PROBLEM REQUIREMENTS :: From the listing below, copy word for word every line starting at the one that includes "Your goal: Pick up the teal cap" and ending at the one that includes "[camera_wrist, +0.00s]"; the pictures are omitted.

DATA SECTION ::
_ _ _

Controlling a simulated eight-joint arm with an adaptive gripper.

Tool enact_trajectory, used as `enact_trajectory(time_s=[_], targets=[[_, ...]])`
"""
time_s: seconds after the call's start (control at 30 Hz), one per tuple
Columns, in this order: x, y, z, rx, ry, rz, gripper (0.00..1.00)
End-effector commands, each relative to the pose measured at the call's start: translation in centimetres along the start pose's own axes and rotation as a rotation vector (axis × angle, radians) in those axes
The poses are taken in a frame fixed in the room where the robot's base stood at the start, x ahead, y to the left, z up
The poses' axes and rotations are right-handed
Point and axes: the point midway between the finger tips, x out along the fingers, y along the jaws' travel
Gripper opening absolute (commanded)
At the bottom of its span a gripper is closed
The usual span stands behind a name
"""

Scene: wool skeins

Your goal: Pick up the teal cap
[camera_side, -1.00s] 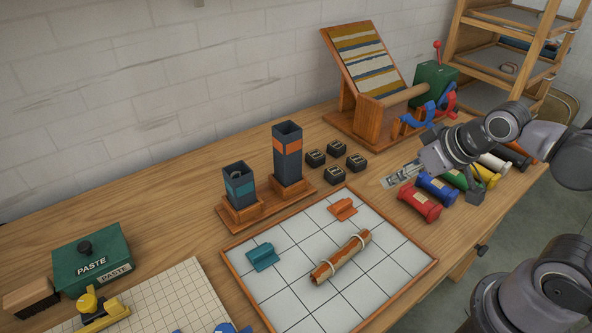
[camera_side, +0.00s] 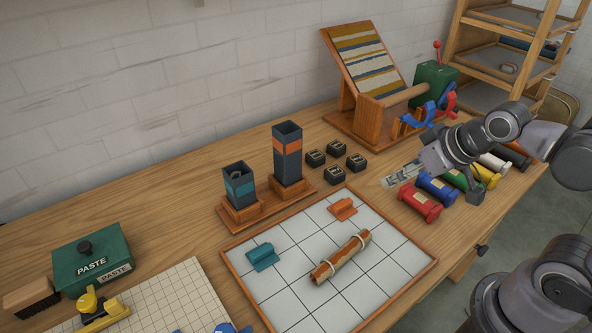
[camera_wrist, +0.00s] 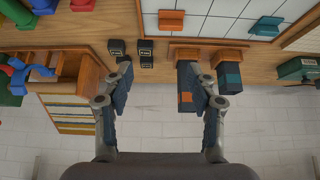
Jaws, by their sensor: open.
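The teal cap (camera_side: 263,257) lies on the left part of the white gridded tray (camera_side: 401,287) in the side view. It also shows near the top right of the wrist view (camera_wrist: 266,26). An orange cap (camera_side: 343,209) lies farther back on the same tray. My gripper (camera_wrist: 160,88) is open and empty in the wrist view, its two fingers wide apart. In the side view my arm's end (camera_side: 459,160) hangs above the row of coloured rolls at the right, well away from the teal cap. The fingertips are hard to make out there.
A tied brown roll (camera_side: 340,257) lies on the tray's middle. A short teal-banded tube (camera_side: 239,184) and a tall orange-banded tube (camera_side: 287,153) stand behind the tray. Several black blocks (camera_side: 336,149) sit beside them. A green paste box (camera_side: 92,258) stands at the left.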

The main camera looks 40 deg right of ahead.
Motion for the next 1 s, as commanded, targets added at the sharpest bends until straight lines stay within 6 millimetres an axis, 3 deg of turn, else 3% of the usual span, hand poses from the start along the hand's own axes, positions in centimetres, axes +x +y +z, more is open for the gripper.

_ _ _

ANSWER FOR THIS EXERCISE ::
Your goal: Pick up the teal cap
[camera_side, -1.00s] 
[camera_side, +0.00s] 
[camera_wrist, +0.00s] 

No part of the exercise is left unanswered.